StandardAnalyzer, which is Lucene's default, will produce the following tokens:

[quick] [brown] [fox] [jumped] [over] [lazy] [dog] [bob@hotmail.com] [123432]
StopAnalyzer will work similarly, but will not perform light stemming and will only tokenize on white space:

[quick] [brown] [fox] [jumped] [over] [lazy] [dogs] [bob] [hotmail] [com]
SimpleAnalyzer will tokenize on all non-alpha characters and will make all the tokens lowercase:

[the] [quick] [brown] [fox] [jumped] [over] [the] [lazy] [dogs] [bob] [hotmail] [com]
WhitespaceAnalyzer will just tokenize on white spaces:

[The] [quick] [brown] [fox] [jumped] [over] [the] [lazy] [dogs,] [Bob@hotmail.com] [123432.]
KeywordAnalyzer will perform no tokenization, and will consider the whole text a stream as one token:

[The quick brown fox jumped over the lazy dogs, bob@hotmail.com 123432.]
NGramAnalyzer will tokenize on predefined token lengths, 2-6 chars long, which are defined by Indexing.Analyzers.NGram.MinGram and Indexing.Analyzers.NGram.MaxGram configuration options:

[.c] [.co] [.com] [12] [123] [1234] [12343] [123432] [23] [234] [2343] [23432] [32] [34] [343] [3432] [43] [432] [@h] [@ho] [@hot] [@hotm] [@hotma] [ai] [ail] [ail.] [ail.c] [ail.co] [az] [azy] [b@] [b@h] [b@ho] [b@hot] [b@hotm] [bo] [bob] [bob@] [bob@h] [bob@ho] [br] [bro] [brow] [brown] [ck] [co] [com] [do] [dog] [dogs] [ed] [er] [fo] [fox] [gs] [ho] [hot] [hotm] [hotma] [hotmai] [ic] [ick] [il] [il.] [il.c] [il.co] [il.com] [ju] [jum] [jump] [jumpe] [jumped] [l.] [l.c] [l.co] [l.com] [la] [laz] [lazy] [ma] [mai] [mail] [mail.] [mail.c] [mp] [mpe] [mped] [ob] [ob@] [ob@h] [ob@ho] [ob@hot] [og] [ogs] [om] [ot] [otm] [otma] [otmai] [otmail] [ov] [ove] [over] [ow] [own] [ox] [pe] [ped] [qu] [qui] [quic] [quick] [ro] [row] [rown] [tm] [tma] [tmai] [tmail] [tmail.] [ui] [uic] [uick] [um] [ump] [umpe] [umped] [ve] [ver] [wn] [zy]

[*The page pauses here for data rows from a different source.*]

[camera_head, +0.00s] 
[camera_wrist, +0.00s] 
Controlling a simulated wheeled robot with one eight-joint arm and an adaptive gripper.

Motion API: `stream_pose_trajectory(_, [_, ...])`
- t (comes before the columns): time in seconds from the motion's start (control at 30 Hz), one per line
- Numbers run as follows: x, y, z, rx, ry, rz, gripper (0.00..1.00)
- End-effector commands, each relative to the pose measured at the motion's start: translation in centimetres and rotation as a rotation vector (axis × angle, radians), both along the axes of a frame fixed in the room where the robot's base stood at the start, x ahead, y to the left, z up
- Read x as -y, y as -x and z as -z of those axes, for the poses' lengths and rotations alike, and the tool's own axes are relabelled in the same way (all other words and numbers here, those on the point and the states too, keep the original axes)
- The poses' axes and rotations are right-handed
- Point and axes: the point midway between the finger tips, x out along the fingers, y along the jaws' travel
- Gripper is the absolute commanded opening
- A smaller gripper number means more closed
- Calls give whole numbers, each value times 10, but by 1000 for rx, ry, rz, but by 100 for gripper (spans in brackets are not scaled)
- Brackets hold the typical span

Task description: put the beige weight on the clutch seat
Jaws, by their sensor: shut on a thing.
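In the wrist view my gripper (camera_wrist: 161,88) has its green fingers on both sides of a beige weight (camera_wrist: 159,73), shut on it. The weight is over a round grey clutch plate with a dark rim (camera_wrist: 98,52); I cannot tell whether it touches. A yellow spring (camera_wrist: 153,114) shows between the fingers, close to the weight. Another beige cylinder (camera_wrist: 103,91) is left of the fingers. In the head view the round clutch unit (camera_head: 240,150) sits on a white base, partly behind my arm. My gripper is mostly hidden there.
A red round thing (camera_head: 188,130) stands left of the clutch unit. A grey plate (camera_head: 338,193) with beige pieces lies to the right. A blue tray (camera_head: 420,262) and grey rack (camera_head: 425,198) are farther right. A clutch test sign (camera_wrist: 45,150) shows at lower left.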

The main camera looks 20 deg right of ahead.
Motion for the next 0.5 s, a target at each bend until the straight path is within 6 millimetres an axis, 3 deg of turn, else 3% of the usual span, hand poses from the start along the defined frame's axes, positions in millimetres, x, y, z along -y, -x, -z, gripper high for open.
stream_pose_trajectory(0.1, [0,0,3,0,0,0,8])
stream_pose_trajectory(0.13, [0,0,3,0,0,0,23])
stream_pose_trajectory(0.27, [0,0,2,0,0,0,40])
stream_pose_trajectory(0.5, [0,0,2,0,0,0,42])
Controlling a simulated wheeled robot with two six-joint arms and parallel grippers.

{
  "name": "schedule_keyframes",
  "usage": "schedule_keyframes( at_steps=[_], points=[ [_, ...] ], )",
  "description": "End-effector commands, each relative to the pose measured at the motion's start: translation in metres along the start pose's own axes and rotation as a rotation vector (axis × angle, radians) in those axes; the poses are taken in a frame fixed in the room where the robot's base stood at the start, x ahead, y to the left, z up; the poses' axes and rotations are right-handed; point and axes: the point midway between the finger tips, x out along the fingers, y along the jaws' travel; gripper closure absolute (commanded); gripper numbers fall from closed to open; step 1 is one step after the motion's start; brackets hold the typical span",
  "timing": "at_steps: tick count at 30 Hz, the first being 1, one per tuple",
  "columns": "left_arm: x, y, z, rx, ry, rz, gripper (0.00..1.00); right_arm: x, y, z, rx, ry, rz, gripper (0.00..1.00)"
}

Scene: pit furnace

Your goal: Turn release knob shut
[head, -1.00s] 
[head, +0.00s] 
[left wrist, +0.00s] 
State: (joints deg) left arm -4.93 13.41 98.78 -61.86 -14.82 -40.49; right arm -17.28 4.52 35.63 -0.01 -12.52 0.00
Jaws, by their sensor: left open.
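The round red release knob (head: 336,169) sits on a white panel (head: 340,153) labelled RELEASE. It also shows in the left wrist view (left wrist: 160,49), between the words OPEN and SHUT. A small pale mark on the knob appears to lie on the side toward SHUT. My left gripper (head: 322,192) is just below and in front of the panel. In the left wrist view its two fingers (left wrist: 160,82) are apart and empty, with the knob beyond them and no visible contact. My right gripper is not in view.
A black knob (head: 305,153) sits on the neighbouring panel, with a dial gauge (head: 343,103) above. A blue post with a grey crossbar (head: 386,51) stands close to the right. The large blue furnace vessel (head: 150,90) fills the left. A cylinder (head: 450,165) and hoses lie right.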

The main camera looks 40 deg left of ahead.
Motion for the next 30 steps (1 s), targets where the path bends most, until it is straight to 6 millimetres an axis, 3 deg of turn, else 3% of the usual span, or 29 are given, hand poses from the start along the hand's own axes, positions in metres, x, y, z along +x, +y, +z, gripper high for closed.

You can override NGram analyzer default token lengths by configuring Indexing.Analyzers.NGram.MinGram and Indexing.Analyzers.NGram.MaxGram per index e.g. setting them to 3 and 4 accordingly will generate:

[.co] [.com] [123] [1234] [234] [2343] [343] [3432] [432] [@ho] [@hot] [ail] [ail.] [azy] [b@h] [b@ho] [bob] [bob@] [bro] [brow] [com] [dog] [dogs] [fox] [hot] [hotm] [ick] [il.] [il.c] [jum] [jump] [l.c] [l.co] [laz] [lazy] [mai] [mail] [mpe] [mped] [ob@] [ob@h] [ogs] [otm] [otma] [ove] [over] [own] [ped] [qui] [quic] [row] [rown] [tma] [tmai] [uic] [uick] [ump] [umpe] [ver]

RavenDB's Default Analyzers

RavenDB has three default analyzers that it uses to index text when no other analyzer was specified:

Default Analyzer - LowerCaseKeywordAnalyzer
Default Exact Analyzer - KeywordAnalyzer
Default Search Analyzer - RavenStandardAnalyzer

You can choose other analyzers to serve as your default analyzers by modifying the indexing configuration.

Default Analyzer

For regular text fields, RavenDB uses a custom analyzer called LowerCaseKeywordAnalyzer. Its implementation behaves like Lucene's KeywordAnalyzer, but it also performs case normalization by converting all characters to lower case. That is - RavenDB stores the entire text field as a single token, in a lower cased form. Given the same sample text above, LowerCaseKeywordAnalyzer will produce a single token:

[the quick brown fox jumped over the lazy dogs, bob@hotmail.com 123432.]

Default Exact Analyzer

For 'exact case' text fields, RavenDB uses Lucene's KeywordAnalyzer, which treats the entire text field as one token and does not change the case of the original text. To make an index store text with the exact case, see the section on changing field indexing behavior below.

Default Search Analyzer

For full-text search text fields, RavenDB uses RavenStandardAnalyzer, which is just an optimized version of Lucene's StandardAnalyzer. To make an index that allows full-text search, see the section on changing field indexing behavior below.

Full-Text Search

To allow full-text search on the text fields, you can use the analyzers provided out of the box with Lucene. These are available as part of the Lucene library which ships with RavenDB.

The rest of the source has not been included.